On the other hand I do think that having access to more senses may make the problem a LOT easier, especially during the training process for teaching systems to do things like try to distinguish objects by sight.

Don't get me wrong, the progress made so far has been incredible, but it isn't surprising that we are eventually running into limits given the limited amount of data these systems have to train on.

Sort of riffing off of this - In particular, my sense is that when you are training on 2-D pixel data only, it is no wonder that no matter how clever your network is to extract high-level features from the data, you are going to run into these kind of issues. We are asking the system to perform a task (describing, classifying, etc.) about a fundamentally 3-d world, using only a 2-d image, when it has never had a "concept" of the world in 3 dimensions. I think that we take for granted that when we are learning, not only do we get information by seeing, but also touching and manipulating objects and existing in the world around us. We can see things in different lighting conditions, and we can also move our heads and our bodies and around the world and see things from new angles and manipulate them to learn the rich set of correlations between what we see, and what we experience...basically the rich structure of the world around us. A system which is trained on images alone doesn't have the integrated knowledge, which is what I was hoping to get at with the anecdote of adults being cured of blindness.

When you look at some of the work we do to augment visual data sets, by scaling images, cropping them, rotating them, skewing them, etc. its basically a poor mimcry of something that humans and animals get just by being in the world...this idea of learning that things remain the same and have a certain structure, regardless of the viewpoint we see them from. (From what I understand, this idea is also part of what inspires capsule networks).

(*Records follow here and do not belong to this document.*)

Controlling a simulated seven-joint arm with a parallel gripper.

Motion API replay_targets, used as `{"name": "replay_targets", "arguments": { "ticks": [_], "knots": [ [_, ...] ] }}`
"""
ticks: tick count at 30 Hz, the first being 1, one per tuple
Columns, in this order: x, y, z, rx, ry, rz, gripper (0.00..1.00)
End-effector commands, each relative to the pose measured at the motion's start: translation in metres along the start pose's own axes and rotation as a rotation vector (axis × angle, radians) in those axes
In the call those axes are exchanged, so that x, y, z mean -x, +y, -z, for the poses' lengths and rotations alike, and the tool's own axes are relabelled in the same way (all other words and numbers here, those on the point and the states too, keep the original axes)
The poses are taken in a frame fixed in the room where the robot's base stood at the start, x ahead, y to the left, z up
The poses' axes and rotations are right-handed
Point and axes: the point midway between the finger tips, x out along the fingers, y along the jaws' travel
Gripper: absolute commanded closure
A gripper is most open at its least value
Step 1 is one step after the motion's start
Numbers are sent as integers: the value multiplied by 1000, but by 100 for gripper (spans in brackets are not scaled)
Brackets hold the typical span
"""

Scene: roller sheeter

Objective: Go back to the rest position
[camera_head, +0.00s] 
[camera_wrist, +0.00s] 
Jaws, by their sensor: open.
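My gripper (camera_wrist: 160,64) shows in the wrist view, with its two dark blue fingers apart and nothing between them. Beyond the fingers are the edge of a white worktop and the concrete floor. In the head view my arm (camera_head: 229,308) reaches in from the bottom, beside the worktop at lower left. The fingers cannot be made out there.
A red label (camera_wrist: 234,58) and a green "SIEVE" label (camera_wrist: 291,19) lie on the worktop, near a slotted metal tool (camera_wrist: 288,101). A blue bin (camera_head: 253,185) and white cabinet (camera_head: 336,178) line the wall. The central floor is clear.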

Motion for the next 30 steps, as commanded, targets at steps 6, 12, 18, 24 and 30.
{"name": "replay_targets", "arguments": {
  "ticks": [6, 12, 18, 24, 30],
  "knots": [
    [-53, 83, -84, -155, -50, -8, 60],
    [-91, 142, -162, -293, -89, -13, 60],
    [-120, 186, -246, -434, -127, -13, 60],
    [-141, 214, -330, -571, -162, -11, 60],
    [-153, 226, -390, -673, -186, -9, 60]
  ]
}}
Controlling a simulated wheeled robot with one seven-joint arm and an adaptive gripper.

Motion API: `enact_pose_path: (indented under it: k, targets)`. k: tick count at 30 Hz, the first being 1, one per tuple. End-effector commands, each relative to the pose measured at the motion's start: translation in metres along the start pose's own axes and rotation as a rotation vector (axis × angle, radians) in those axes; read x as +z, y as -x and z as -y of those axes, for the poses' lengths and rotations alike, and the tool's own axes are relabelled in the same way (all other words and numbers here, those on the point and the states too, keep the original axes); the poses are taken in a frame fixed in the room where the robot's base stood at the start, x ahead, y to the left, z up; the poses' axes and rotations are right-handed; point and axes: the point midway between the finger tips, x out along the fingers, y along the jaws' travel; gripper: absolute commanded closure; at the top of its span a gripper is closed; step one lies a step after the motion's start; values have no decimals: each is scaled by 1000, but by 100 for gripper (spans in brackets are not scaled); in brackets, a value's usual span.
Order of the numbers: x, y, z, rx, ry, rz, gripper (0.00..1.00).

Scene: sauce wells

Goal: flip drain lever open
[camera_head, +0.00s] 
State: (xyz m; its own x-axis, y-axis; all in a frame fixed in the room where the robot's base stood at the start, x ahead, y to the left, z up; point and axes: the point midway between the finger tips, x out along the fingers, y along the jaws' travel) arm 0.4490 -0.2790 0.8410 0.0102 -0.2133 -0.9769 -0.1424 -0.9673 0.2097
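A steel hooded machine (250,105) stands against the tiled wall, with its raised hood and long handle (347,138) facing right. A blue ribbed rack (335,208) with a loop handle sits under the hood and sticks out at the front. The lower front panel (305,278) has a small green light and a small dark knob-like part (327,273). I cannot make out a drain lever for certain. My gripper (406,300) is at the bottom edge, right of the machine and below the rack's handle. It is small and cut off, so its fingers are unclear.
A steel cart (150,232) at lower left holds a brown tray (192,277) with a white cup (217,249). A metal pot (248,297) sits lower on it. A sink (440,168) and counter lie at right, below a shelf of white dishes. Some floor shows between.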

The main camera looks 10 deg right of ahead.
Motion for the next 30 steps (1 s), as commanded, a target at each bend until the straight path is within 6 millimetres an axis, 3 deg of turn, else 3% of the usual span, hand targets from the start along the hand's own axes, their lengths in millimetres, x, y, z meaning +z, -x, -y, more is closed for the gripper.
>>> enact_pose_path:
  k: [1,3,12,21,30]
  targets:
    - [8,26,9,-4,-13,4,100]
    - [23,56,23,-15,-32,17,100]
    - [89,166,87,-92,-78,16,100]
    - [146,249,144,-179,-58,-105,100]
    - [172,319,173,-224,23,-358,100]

Anyways, to come to my main point. Yes, you can absolutely identify objects, even a completely novel object after only seeing it once or twice. But I would argue that this is only because you already have a rich framework of the world as 3-dimensional spatially, along with all of the other priperties that object have that you have learned. So when you see a 2-dimensional picture, your brain can form a 3-d image of the scene, identify materials of objects, etc., which you can leverage. Things that our current AI systems have no idea of... so perhaps its a miracle they made it this far, and no wonder that we find they can get fooled by flipping pixels!

(I'll end my rant here with the caveat that I am a roboticist, so perhaps I have very skewed views of intelligence and feelings about embodied intelligence, but I'm willing to learn and be disabused of my notions!)

danbruc · on March 10, 2018

I think we pretty much agree, identification can be done just from images, learning only from them asks for quite a lot. The issue is probably that annotating thousands of images is a comparatively easy task when compared to doing this on years of video from a camera moving through the world. And who has the time to watch a neural network ingesting videos for several years? But something like that may be necessary if you want to achieve human-level performance by learning from scratch, watching billions of video frames. I guess you can take a shortcut, sort of, and get away with a lot less training examples but only if you engineer a lot of the fundamentals about the world into the system and avoid having to learn them, too, and all in one process.

ianai · on March 10, 2018

What I’m trying to say is AFAIK, AI is generally solving a problem through training something akin to a black box. It’s data -> function -> expected output. But I think we’re able to get past silly things like a pixel off or other simply “odd” images because our learning is much more involved. I’d liken it to be along the lines of data (with many data associated to our own, known input ie pushing against a car, petting a cat, looking in a mirror and moving our arms and realizing we “did that”, etc) -> contextualizing based on memories -> identifying relevant concepts (chair, car, color/blue, etc) -> thinking/doing something -> other steps -> repeat

This is also where I think robots have the best chance at really becoming self aware (far down the road). They’re not going to be passive observers.

uryga · on March 10, 2018

One example can be found in Oliver Sacks' "An Anthropologist on Mars", which has a chapter about a blind man named Virgil who regained his sight in adulthood and it took him a long time to make sense of visual stimuli.

danbruc · on March 10, 2018

This is true insofar that the huge amount of background knowledge I have and use to build a model of what I see in an image was almost inevitably build over my lifetime with all my senses, but this does not change the fact that I performed the task at hand only visually, i.e. without fusing different senses. The AI is lacking my background knowledge, not senses other than vision. One might argue that building human-level background knowledge requires more than just vision but it seems at least not totally obvious that this is indeed the case.